This whole hoo-haa started when Royal Mint advertised the 5-ounce proof Britannia as mintage of 600. Later on when some of us received the coin the COA states 1,350 total mintage and we got mad about it... which is understood as the mintage was more than 2x of what we accepted. Later on Royal Mint did apologise in our (mmissinglink and myself) email exchange with Royal Mint and Royal Mint took immediate action to correct this mintage figure on their website. Royal Mint explanation was that this is a computer error, if anyone of us bought this coin with low mintage as the deciding factor feel free to execute your rights and seek for a full refund. Attach the screenshot that is available on this discussion thread showing mintage of 600, I am sure Royal Mint will honour your return and provide a full return.
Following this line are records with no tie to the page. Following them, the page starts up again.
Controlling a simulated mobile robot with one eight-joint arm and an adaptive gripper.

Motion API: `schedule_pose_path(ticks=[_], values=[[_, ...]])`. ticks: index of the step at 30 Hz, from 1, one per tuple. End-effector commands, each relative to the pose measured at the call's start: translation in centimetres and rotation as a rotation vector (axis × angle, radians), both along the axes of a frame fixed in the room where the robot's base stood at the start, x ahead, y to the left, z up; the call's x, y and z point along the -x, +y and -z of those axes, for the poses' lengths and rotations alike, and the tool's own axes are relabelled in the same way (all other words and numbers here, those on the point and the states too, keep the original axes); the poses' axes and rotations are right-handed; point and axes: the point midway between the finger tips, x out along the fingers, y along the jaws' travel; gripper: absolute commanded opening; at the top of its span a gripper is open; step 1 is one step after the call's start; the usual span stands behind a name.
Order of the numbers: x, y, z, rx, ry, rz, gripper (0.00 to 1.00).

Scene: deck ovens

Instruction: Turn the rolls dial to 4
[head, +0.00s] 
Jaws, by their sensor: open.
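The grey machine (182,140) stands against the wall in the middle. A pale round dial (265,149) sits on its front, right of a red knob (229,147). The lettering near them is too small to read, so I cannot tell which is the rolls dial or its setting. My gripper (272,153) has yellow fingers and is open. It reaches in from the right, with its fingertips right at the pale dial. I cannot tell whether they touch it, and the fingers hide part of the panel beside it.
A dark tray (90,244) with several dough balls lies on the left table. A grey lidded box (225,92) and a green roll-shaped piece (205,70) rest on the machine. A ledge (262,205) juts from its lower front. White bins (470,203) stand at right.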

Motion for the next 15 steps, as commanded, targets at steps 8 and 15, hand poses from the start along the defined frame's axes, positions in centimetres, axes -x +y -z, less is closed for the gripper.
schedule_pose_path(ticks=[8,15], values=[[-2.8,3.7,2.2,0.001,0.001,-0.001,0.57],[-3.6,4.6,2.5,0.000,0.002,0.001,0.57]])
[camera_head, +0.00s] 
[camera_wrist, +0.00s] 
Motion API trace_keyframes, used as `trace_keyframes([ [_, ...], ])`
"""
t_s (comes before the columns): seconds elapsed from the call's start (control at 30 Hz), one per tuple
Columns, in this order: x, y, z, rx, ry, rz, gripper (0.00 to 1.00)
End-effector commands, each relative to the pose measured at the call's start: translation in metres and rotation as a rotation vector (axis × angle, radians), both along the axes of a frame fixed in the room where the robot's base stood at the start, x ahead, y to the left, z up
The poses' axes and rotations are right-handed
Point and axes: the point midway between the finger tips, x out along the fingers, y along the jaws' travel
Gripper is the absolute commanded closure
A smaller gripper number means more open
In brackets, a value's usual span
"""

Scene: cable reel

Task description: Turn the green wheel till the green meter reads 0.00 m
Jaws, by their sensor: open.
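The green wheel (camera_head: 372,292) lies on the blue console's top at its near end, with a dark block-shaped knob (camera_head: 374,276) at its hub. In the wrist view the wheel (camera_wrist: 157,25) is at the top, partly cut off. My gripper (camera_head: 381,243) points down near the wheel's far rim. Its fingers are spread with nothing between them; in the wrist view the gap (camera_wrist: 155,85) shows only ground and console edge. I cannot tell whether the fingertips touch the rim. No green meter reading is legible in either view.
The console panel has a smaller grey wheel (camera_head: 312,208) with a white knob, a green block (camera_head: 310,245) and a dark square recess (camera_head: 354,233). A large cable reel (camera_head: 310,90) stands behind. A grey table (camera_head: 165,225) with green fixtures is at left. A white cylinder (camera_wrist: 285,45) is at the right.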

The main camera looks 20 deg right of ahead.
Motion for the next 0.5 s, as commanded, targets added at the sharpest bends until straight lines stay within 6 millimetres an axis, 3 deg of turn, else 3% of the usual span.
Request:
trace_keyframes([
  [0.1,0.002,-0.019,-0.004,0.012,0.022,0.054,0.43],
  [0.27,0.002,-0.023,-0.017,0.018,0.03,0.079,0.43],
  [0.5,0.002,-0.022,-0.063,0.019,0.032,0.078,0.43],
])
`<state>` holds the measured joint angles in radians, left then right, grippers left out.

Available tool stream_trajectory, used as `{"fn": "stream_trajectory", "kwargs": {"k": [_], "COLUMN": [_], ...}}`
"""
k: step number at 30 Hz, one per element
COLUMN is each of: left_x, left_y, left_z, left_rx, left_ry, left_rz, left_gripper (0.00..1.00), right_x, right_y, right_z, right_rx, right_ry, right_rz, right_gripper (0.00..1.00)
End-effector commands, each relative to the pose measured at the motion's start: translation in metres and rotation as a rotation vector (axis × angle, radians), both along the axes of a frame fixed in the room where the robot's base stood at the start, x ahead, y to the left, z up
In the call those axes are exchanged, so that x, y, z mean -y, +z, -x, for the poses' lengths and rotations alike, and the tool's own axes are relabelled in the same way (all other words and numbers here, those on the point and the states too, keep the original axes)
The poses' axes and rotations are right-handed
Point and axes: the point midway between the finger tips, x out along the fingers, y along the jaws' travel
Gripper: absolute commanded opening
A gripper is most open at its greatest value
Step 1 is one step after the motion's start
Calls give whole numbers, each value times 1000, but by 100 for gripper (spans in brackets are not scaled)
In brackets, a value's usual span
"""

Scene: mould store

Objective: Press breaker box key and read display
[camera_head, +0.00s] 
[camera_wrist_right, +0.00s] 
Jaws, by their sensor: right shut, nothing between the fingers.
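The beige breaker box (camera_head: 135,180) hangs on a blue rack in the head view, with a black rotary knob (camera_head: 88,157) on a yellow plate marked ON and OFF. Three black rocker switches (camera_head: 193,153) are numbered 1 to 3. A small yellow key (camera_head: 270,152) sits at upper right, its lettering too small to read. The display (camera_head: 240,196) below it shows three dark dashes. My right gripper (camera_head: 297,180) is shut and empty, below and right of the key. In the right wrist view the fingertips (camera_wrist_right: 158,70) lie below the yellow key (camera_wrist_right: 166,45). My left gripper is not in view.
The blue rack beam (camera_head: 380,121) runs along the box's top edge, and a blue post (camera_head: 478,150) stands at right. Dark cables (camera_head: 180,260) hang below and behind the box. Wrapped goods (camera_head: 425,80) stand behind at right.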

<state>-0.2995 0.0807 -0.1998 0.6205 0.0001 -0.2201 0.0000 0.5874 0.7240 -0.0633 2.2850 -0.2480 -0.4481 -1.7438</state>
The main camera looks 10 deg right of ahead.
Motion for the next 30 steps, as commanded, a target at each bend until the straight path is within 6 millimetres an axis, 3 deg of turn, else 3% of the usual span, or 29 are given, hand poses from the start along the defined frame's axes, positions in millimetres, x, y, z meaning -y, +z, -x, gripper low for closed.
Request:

As a person who does IT day-in day-out, I find it hard to believe that this is a computer glitch. 600 is the mintage of limited presentation packaging, 750 were sent to large accounts, total mintage is 1,350. So the Mint want us to believe that the backend servers had a computation error? To be honest I choose to believe that the "750" copies were not finalised at the point of product announcement. Royal Mint has to put up some figures (can't leave maximum mintage as blank right?) so they put in 600. When they finalised the 750 First Struck coins someone forgot to update the website. And I don't think Royal Mint's front end web portal is link back to their production system... most likely the mintage figures are just a text field on their content management system. Someone just forgot to update the website.
Another thing we brought up and led to heated discussion is that 750 coins were sent to NGC and graded PF69/PF70 before anyone of us who bought direct from the Mint got their coins. And to make things worse these 750 coins were slabbed and labelled "First of XXX Struck". I did some research and I found some interesting facts on NGC's site. Link here:
http://www.ngccoin.com/coin-grading/scale-designations/other.aspx
NUMBERED FIRST STRUCK EDITIONS
On several occasions, NGC has received coinage with official mint documentation stating that a particular group of coins were among the first examples produced. These will be represented on their certification label indicating that the encapsulated coin belongs to this edition. The size of the edition is also included (e.g., ONE OF FIRST 1000 STRUCK; ONE OF FIRST 50,000 STRUCK). This designation can also be applied to foreign coins when satisfactory supporting documentation is available. This designation is available only on bulk submissions.
Interesting enough, it was not mentioned that these "First Struck" coins were cherry-picked. I looked through the NGC census of First Releases, there is NONE being graded PF68 and below... yes NONE. It could be:
1. The Mint has very strict QC to ensure they are the best ones with zero defects. Or,
2. The Mint swap the lesser-quality ones with good ones so that the First Struck batch consist of only perfect grades. Or,
3. NGC was instructed not to grade anything less than PF69, the ones that failed to meet PF69 requirements were replaced by the dealer/Mint to ensure the whole batch of First Struck coins are of best quality
I could be wrong but odd enough all the First Struck coins indicates the size/population. One out of 1,000... One out of 5,000... what are the odds of having PF69/70 in a sample size of 5,000 coins? Seriously none graded below PF69? Further investigate on First Struck coins reveal that Royal Mint is not the only Mint doing this... Perth Mint has almost all their proof silver coins available in "First Struck".
These are some coins I found with First Struck designations... apparently even bullion silver coins (300,000 mintages!) are labelled this way. What a sad day for us coin collectors.
The last coin... 2013 Australia Kangaroo High Relief. This coin has a mintage of whopping 20,000... 3,000 of them went into First Struck editions. 3,000!
Compare to any Early Release editions (which is nothing more than coins being graded within 30 days of release), somehow I think First Struck coins do have some advantage over the later struck coins. Most of the time the Mint only produce a single die to strike the entire proof series, and somehow that kindda implies that the strike of the earlier coins is somehow better than those struck later. However based on my short few-hours possession of my Britannia, it seems to me that my copy has very good strike and high relief thus I choose to believe the First Struck coins might be marginally better... or perhaps mine was the 701th coin out of the production line?
Anyway I will be pursuing for a perfect copy and I don't mind returning any defective ones.